ESU senior Sean D’Avilar then gave spoken words about the importance of having a voice, speaking your mind and choosing love over hate and violence.
Dr. Patricia Graham, a former member of ESU faculty, gave a brief introduction for the keynote speaker Reverend Jeffrey Brown.
Brown is an ESU graduate and was the first African-American student body president of ESU.
He chose ESU because his mother and family friend Dr. Neal Simpson encouraged him to attend.
He called his time at ESU a “life-changing experience” and thanked many of his mentors, including Simpson, for guiding him in the right direction.
Following his graduation, Brown became a pastor at a church in Boston.
During his time there, Brown found that gang violence had begun to take over the community.
“When I started pastoring at a church in the Boston area, I was doing everything that normal pastors would do but something was happening in my community that got my attention. And that was the homicide rate started to rise. There were young people shooting and killing each other for reasons that I thought were trivial,” said Brown.
At first, Brown said he began to hold sermons focusing on peace and love but found that there still wasn’t a big change in the community. Brown said that the bulk of the funerals he spoke at were young men and women whose lives were taken by “street violence”, whether this was actual involvement in a gang or just for being a bystander.
Brown realized that what he had been doing wasn’t working, and that a change needed to be made.
“I was trying to reach at-risk youth and nothing happened. But then something happened to me that changed everything,” said Brown when describing a tragic incident in which a young man died had died 150 feet from Brown’s church.
Brown realized that even if the young man had been able to make it to the church, he wouldn’t have found help because the church was empty.
Brown began to reach out to the community by talking to actual gang members to better understand the violence that was going on.
He tried to make connections and relationships with people on the streets.

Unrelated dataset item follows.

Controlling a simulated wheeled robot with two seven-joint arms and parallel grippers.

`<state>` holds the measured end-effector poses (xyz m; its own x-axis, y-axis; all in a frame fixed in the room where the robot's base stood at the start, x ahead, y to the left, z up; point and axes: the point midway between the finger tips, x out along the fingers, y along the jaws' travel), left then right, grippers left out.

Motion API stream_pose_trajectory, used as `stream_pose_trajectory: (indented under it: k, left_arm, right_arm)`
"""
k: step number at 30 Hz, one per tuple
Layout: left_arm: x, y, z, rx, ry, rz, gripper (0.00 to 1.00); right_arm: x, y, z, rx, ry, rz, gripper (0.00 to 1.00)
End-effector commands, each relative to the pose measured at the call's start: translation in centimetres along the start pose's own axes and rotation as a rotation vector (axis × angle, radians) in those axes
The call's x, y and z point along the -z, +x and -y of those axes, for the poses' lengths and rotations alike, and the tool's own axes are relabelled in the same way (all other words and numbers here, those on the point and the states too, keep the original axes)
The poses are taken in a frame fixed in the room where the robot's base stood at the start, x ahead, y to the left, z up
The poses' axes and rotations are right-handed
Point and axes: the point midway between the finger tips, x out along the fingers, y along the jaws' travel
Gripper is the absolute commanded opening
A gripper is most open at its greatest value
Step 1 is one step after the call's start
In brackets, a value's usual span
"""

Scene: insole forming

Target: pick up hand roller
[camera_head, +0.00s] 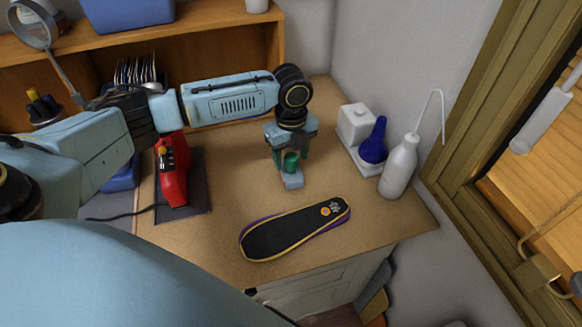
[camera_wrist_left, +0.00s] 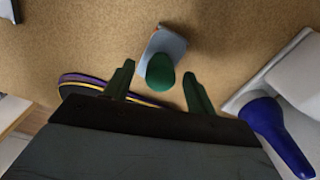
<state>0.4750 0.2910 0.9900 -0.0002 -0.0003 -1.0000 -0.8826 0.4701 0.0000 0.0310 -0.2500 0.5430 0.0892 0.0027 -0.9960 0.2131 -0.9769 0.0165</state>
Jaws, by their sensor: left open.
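The hand roller (camera_head: 292,181) stands on the brown table with its green handle (camera_head: 291,160) upward and its grey-blue head on the tabletop. In the left wrist view the green handle end (camera_wrist_left: 160,72) and the grey head (camera_wrist_left: 166,43) show between and just past the fingertips. My left gripper (camera_head: 290,157) is open and points down over the roller, a finger on each side of the handle. Its two dark green fingers also show in the left wrist view (camera_wrist_left: 158,76), with gaps beside the handle. My right gripper is not in view.
A black insole with yellow and purple edges (camera_head: 280,237) lies in front of the roller. A red tool (camera_head: 172,172) rests on a dark mat at left. Bare table surrounds the roller.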

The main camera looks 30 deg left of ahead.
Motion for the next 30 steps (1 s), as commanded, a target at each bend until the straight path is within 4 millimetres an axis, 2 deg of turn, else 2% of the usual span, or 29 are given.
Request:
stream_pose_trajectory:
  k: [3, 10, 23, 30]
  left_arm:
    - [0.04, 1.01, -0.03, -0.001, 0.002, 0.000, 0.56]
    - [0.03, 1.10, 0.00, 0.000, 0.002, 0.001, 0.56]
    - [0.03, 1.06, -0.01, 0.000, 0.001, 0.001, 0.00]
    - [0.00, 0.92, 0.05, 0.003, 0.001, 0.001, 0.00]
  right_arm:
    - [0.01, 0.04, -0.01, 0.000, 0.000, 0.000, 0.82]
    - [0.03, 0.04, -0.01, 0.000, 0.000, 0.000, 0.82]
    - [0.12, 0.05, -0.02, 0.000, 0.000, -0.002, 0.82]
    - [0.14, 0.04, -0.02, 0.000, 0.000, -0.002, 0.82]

“Once I started to listen and not preach, which is hard for a Baptist preacher to do, and to be able to look at the youth not as a problem to be solved, but look at them for what they are. Human beings,” said Brown.

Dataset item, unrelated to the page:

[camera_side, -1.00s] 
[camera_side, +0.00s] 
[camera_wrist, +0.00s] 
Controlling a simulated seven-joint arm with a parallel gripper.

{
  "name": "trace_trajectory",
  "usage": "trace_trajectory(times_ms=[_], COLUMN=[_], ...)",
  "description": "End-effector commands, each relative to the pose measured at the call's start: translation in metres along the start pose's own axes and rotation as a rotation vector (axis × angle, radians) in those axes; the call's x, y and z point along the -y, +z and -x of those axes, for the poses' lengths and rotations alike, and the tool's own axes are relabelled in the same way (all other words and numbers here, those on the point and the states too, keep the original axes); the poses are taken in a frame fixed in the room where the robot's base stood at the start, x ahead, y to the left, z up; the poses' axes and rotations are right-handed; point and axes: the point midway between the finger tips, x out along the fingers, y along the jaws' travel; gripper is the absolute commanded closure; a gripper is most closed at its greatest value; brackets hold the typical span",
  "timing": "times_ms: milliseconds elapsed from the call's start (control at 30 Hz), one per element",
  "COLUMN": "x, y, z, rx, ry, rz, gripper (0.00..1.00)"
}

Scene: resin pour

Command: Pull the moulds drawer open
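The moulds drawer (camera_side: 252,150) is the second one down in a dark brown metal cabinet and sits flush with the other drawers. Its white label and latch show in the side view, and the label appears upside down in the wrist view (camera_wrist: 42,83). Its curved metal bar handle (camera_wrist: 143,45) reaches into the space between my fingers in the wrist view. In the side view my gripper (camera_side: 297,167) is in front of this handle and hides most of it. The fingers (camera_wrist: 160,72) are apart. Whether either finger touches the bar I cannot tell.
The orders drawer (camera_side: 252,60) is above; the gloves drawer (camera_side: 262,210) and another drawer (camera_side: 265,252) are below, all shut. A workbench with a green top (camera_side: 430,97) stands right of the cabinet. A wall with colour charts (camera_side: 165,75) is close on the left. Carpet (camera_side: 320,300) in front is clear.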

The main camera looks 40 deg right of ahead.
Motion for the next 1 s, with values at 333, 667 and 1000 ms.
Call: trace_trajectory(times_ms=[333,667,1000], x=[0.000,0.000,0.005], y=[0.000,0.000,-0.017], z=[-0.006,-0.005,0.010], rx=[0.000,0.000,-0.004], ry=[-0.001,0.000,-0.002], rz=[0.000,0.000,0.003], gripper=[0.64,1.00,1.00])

Because of his and many other’s new initiative of connecting with these people, Boston saw the violent crime rate drop by 79 percent.
Brown went on to become the founder of Rebuilding Every City Around Peace, a foundation that helps communities with urban violence.

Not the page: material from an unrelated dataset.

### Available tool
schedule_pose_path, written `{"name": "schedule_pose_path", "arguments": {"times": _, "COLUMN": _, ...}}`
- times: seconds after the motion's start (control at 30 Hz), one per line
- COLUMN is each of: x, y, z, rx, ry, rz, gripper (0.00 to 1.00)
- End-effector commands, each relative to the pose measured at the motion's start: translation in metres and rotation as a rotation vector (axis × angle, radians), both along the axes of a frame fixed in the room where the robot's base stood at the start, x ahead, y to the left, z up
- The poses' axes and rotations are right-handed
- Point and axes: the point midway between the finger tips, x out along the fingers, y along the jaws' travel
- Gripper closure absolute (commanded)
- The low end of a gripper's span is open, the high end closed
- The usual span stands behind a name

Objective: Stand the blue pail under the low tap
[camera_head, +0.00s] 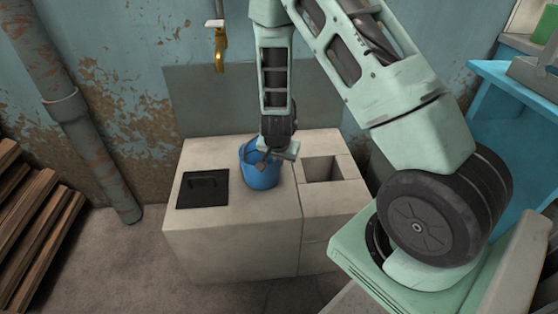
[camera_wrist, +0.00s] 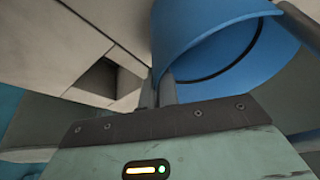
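The blue pail (camera_head: 262,175) is at the middle of the pale block, between the dark plate and the square opening. I cannot tell whether it rests on the block or hangs just above it. My gripper (camera_head: 268,153) reaches down at its rim. In the wrist view, the two grey fingers (camera_wrist: 159,90) stand close together with the edge of the blue pail (camera_wrist: 205,35) between them. A grey bar, seemingly the pail's handle, crosses at upper right. The brass low tap (camera_head: 220,50) is on the wall, behind and left of the pail.
The pale block (camera_head: 230,235) has a dark plate (camera_head: 203,188) at left and a square opening (camera_head: 323,169) at right. A rusty pipe (camera_head: 85,135) and stacked planks (camera_head: 35,215) stand at left. A blue table (camera_head: 510,85) is at right.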

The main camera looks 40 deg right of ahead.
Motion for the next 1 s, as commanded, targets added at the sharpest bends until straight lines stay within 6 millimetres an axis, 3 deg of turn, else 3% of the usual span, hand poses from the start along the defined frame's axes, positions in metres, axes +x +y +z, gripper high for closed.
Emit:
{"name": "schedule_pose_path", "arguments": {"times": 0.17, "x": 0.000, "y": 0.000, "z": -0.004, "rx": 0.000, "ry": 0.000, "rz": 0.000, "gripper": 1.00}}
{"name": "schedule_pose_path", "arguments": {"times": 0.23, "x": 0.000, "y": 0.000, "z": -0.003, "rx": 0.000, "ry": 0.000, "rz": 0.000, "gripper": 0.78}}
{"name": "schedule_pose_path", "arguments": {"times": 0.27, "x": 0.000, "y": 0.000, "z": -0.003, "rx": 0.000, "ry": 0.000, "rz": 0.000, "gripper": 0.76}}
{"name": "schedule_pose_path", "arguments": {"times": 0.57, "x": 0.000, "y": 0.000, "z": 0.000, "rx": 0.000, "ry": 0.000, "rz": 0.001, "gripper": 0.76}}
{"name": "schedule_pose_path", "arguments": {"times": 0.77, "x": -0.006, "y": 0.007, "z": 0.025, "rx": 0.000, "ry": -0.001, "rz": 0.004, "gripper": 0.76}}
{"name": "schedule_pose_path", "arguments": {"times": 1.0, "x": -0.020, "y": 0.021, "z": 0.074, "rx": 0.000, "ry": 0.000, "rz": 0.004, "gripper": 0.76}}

Following Brown’s speech, Vocal Variations performed a musical selection.
Next, the Gertrude Mary Smith Boddie Scholarship Awards were given to public health major Destinee Ward, special education major Doreen Lwanga and business management Theresa Chey for their dedication to carrying on Dr. King’s philosophy of social justice by involvement in the community.
The Martin Luther King, Jr. Student Award was given to Theresa Chey for her activism on campus.
The Staff Award was given to Maria Lourdes M. O’Kane, the executive office manager for student affairs, for her continuing support of the ESU community.
The Community Member Award was given to Thomas Braxton Jones, Jr., the president of the Monroe County branch of the NAACP.
The ceremony closed with another musical selection by Vocal Variations.
ESU will be holding their fifth annual Dr. Martin Luther King, Jr. Day of service on Fed. 6 from 2 p.m. to 4 p.m. in the Lower Level of SciTech and 5 p.m. to 7 p.m. in the Henry A. Ahnert Jr. Alumni Center.